Under Indonesian law, when a male acknowledges a child as his son, it deems the son—in this case Obama—to be an Indonesian State citizen. Constitution of Republic of Indonesia, Law No. 62 of 1958 Law No. 12 of 2006 dated 1 Aug. 2006 concerning Citizenship of Republic of Indonesia; Law No. 9 of 1992 dated 31 Mar. 1992 concerning Immigration Affairs and Indonesian Civil Code (Kitab Undang-undang Hukum Perdata) (KUHPer) (Burgerlijk Wetboek voor Indonesie).

Indonesia Constitution, Article 2 states "It is stipulated that an adopted child has the same status as a natural child and that his or her relationship to the birth parents is severed by adoption."

Indonesia Constitution, Article 2 states: "on the condition of ratification of the adoption by the District Court: "The law stipulates that children of mixed couples automatically assume their father's citizenship, and a divorced wife cannot take custody of her children because they have different citizenship."

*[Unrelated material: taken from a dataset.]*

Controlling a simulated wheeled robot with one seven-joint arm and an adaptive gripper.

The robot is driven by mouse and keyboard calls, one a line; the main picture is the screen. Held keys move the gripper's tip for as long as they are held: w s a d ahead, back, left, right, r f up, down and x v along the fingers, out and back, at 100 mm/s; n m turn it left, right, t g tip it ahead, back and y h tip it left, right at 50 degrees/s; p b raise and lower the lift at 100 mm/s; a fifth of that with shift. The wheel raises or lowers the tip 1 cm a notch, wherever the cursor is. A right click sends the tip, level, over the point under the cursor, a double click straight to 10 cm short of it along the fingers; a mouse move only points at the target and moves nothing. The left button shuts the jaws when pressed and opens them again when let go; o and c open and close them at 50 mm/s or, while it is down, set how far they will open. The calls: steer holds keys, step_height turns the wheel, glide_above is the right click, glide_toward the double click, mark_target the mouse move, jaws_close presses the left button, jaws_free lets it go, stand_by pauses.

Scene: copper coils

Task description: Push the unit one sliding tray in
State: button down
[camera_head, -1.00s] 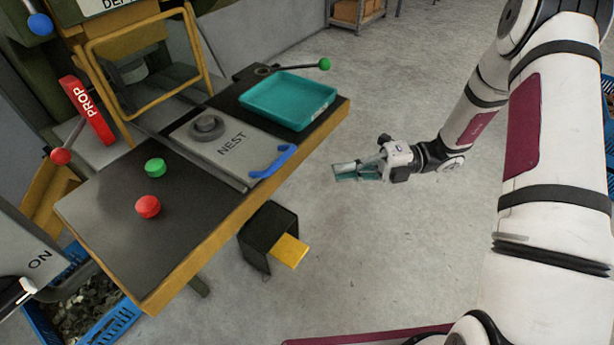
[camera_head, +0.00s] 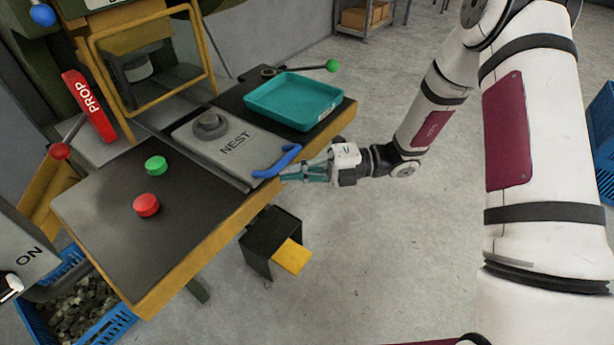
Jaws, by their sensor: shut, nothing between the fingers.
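The sliding tray is a grey plate marked NEST (camera_head: 236,143) in the machine's dark bench top. It carries a round grey boss (camera_head: 209,124) and has a blue handle (camera_head: 276,162) at its front edge. My gripper (camera_head: 284,178) is shut and empty. The arm reaches in from the right.
A teal tray (camera_head: 294,99) sits on the bench behind the plate. Green (camera_head: 155,165) and red (camera_head: 146,205) buttons stand at left. A yellow frame (camera_head: 150,62) and red PROP bar (camera_head: 88,106) rise behind.

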Indonesia did not allow Dual Citizenship or Dual Nationality thus Obama is not a U.S. Citizen, he is Indonesian. Neither Obama's place of birth or the nationality of his American parent are relevant, the Indonesian Law takes precedence under The Master Nationality Rule of Article 4 of the Hague Convention of 1930. The United States accepts the existence of Dual Nationality only if the other country does. Hague Conventions are applied by the United States and this has been in effect since before 1930 (Memorandum on Nationality, including Statelessness: Document A/CN.4/67, Prepared by Ivan S Kerno, International Law Commission, United Nations General Assembly, 6th April 1953.) Thus, Obama is not a "natural born" citizen and my not even be a naturalized citizen.

These issues can be easily resolved. Senator Obama needs to show a certified copy of his "vault" original birth certificate which shows where he was born, when, with doctors signatures, etc. In addition, he needs to supply his U.S. Certificate of Citizenship, certified copy of the oath of allegiance, etc. In any case, Obama is only "naturalized" in the U.S. which disqualifies him from holding United States Office of the Presidency.